Your implementation wants the gateway to go off and get the result, with some proof data, and call this function:

function balanceOfWithProof(address addr, uint balance, bytes memory proof) returns(uint256)

If the prefix specified by the first function were empty, the gateway could return a call to any function at all on the contract, which would be bad.

If the prefix contains just the 4-byte function ID, the gateway would need to return a call to balanceOfWithProof, but it could have any arguments at all - meaning it could return a proof of the balance of a different account.

If the prefix contains the function ID and the first argument, the gateway can only return calls with the correct address - so it no longer has the freedom to mislead the caller or the contract.

This can be easily implemented in the contract by making the prefix the result of abi.encodeWithSelector(balanceOfWithProof, addr).

jpitts · July 29, 2021, 7:58am

Thanks for clarifying! I was off the mark.
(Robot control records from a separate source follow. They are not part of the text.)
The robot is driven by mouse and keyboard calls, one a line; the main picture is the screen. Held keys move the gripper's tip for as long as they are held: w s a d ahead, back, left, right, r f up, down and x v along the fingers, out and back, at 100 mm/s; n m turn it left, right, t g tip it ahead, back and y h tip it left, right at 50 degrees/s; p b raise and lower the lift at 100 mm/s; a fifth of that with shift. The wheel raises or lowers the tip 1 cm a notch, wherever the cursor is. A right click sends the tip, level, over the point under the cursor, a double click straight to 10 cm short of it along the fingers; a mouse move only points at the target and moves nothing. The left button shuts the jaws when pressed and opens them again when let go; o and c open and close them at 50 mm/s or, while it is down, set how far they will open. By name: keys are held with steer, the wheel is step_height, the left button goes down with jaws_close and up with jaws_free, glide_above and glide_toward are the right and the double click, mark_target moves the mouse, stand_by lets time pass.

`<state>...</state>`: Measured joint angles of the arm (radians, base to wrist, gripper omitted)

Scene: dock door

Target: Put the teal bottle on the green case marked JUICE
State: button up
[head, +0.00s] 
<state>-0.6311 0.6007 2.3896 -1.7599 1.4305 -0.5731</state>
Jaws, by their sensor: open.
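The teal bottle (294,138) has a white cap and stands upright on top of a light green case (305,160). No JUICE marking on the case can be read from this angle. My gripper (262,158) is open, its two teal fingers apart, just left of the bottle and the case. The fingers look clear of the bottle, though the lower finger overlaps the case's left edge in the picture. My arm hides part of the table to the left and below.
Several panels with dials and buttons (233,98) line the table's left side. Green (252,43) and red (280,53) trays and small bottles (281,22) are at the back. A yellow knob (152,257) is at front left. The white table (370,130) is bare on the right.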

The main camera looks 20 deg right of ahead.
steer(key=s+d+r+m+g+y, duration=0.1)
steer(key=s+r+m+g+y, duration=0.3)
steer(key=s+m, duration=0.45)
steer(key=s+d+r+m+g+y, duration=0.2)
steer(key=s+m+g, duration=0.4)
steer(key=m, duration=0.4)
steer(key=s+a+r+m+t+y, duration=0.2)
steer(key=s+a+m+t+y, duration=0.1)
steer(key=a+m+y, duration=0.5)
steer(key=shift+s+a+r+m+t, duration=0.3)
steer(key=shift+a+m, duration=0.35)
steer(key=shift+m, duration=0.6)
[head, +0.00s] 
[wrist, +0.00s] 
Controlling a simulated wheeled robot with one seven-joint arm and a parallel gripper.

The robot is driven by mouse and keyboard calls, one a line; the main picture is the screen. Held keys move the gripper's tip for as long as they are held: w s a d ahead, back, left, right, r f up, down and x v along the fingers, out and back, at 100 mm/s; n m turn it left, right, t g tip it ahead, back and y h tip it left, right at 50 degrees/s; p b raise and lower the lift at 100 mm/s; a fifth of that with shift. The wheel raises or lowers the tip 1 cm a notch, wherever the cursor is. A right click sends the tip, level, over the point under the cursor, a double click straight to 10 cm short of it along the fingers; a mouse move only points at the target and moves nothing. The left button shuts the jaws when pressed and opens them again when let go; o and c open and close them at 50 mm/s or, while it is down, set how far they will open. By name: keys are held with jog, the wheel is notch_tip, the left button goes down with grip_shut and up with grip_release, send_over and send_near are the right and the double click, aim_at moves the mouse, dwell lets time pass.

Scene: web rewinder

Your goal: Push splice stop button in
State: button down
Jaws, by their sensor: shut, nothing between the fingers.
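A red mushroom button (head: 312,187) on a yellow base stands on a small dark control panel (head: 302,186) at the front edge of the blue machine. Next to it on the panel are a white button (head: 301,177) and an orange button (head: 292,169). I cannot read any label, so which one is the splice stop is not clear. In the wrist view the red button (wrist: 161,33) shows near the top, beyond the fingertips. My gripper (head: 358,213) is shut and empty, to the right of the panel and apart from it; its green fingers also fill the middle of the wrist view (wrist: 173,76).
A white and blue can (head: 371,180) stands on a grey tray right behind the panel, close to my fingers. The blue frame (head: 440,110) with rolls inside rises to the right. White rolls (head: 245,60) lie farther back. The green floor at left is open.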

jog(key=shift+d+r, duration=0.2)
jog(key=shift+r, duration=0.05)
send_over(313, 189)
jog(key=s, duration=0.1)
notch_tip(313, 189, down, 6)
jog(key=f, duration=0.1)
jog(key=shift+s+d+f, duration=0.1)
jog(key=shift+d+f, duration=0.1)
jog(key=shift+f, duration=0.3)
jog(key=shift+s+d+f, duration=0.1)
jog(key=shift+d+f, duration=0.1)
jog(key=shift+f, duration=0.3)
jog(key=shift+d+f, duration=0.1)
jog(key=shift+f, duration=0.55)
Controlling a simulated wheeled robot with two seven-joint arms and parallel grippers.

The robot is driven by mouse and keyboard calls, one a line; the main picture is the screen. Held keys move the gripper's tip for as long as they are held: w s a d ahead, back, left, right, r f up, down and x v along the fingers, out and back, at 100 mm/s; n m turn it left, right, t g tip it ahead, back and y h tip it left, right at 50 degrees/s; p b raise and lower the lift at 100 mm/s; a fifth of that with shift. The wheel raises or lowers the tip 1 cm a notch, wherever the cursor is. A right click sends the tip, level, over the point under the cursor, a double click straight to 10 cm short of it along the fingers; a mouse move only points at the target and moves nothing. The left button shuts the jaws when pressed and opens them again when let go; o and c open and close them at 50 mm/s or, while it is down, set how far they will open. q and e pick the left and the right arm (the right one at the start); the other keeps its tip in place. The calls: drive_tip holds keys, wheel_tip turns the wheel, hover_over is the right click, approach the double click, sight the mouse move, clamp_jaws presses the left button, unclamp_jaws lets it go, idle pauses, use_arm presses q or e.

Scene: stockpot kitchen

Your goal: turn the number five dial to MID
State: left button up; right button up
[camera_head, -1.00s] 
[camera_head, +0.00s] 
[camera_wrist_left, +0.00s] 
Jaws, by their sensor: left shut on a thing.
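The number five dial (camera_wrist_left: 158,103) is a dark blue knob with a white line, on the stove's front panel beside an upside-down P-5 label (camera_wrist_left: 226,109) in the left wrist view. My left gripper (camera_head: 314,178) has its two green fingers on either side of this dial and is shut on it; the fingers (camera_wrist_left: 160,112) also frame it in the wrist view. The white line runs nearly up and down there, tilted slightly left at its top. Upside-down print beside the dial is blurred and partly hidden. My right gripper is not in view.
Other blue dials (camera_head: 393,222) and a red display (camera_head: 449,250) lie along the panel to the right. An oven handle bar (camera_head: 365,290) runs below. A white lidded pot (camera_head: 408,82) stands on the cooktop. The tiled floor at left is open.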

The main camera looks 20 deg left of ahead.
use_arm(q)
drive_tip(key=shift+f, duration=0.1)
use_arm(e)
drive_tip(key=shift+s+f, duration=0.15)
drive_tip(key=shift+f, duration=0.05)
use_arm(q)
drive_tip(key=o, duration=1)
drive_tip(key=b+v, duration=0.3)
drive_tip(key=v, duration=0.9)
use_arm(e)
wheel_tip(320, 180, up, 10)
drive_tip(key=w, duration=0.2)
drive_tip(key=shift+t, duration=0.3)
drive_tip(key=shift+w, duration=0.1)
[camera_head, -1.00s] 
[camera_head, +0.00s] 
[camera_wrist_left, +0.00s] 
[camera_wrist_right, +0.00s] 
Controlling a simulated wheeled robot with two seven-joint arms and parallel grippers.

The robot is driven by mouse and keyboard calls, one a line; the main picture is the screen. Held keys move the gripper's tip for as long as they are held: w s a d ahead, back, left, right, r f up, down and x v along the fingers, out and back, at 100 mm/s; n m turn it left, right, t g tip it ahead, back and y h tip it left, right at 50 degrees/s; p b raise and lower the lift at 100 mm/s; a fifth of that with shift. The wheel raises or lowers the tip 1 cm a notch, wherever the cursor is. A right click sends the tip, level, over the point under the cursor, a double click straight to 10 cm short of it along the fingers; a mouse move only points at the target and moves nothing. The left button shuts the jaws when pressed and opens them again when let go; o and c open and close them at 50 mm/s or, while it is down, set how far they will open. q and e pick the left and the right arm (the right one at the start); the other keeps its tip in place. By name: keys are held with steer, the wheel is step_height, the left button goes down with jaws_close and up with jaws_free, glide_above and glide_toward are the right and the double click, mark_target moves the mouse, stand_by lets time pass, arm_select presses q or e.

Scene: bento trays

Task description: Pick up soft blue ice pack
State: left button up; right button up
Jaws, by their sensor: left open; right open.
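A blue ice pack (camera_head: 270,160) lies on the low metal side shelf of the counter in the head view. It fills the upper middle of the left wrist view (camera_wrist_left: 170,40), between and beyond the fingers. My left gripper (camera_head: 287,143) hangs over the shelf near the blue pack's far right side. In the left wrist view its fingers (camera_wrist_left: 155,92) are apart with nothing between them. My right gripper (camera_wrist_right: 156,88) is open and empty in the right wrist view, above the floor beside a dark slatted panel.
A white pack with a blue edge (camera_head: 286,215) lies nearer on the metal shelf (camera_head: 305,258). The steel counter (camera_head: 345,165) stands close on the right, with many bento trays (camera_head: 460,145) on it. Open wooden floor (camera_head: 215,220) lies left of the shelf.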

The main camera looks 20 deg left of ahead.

molekilla · August 1, 2021, 9:30pm

@Arachnid I like the specs and I think I can help with, do you think this gateway if using multiformats / ipld can be the proof? More here Explaining XDV Protocol Explaining XDV Protocol. Here is the XDV Protocol architecture… | by IFESA | Jul, 2021 | Medium

Arachnid · August 2, 2021, 1:10am

The proof can be formatted any way that both the gateway and the contract agree on.

juanfranblanco · August 3, 2021, 7:01am

So when we are executing transactions, we can pass a byte array collection of “functions with Proofs” that can be selected from the input?

CallData[function balanceOfWithProof(address addr, uint balance, bytes memory proof) returns(uint256)]

Also, do you envision the proof to be a signature that can be recovered?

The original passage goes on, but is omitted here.